_Given request_
What do the lines from the one containing "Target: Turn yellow" through the end of the entries say? Quote them exactly, and only them.

_Dataset records_
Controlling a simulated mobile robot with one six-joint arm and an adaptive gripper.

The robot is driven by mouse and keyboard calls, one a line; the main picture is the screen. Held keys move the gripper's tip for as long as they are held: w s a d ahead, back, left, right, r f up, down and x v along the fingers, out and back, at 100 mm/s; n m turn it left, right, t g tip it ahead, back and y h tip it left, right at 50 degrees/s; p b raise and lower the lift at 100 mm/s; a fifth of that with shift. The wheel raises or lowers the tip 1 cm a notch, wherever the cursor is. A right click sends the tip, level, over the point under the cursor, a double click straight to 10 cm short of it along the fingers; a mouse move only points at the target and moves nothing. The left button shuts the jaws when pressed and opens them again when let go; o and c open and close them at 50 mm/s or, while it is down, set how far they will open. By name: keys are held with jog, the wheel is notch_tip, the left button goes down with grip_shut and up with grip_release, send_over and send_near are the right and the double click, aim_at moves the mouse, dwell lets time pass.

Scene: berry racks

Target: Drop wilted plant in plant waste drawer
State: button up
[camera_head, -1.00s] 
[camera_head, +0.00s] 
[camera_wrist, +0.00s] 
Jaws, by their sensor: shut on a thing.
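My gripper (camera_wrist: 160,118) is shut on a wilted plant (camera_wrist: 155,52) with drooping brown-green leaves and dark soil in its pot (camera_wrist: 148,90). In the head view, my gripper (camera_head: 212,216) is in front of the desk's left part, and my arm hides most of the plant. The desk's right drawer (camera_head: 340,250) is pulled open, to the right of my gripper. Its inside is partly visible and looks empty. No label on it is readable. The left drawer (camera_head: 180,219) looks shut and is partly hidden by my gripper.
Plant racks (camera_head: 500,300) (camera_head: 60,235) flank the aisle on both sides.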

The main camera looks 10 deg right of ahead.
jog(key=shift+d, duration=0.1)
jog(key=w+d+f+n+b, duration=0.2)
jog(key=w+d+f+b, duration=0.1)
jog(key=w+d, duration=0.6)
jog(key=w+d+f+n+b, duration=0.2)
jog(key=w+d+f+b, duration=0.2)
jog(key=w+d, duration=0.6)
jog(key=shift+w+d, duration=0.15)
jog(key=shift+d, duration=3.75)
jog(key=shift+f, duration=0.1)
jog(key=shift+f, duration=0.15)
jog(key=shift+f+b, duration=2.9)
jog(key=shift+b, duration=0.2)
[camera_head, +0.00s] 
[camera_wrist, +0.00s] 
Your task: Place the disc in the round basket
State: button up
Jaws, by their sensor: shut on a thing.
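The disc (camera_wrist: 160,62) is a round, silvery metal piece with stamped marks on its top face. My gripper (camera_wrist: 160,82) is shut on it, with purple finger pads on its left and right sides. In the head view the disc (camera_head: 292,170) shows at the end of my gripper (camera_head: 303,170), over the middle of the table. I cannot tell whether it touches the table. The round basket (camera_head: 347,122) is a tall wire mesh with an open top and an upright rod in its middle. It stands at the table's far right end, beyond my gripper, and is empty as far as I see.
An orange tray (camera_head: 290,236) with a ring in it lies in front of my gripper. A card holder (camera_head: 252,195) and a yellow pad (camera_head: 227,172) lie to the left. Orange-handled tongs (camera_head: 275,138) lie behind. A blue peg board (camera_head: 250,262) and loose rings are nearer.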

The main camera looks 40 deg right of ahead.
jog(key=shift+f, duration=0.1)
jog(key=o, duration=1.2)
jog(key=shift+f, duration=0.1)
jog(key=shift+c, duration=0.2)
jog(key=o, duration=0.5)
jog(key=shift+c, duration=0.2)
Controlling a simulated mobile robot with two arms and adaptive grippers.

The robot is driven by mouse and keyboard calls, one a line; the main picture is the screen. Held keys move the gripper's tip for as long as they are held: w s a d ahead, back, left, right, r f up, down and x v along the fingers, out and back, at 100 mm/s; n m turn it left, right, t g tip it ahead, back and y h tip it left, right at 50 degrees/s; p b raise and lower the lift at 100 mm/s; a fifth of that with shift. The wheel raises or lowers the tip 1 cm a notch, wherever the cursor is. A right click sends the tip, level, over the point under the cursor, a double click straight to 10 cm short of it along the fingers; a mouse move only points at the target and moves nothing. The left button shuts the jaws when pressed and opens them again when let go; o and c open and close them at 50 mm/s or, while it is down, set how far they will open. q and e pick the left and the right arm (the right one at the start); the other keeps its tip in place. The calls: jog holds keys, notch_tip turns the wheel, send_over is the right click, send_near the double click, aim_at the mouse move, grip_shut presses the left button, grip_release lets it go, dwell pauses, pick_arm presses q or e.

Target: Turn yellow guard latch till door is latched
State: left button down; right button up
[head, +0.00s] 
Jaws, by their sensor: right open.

_Answer to the problem_
Target: Turn yellow guard latch till door is latched
State: left button down; right button up
[head, +0.00s] 
Jaws, by their sensor: right open.

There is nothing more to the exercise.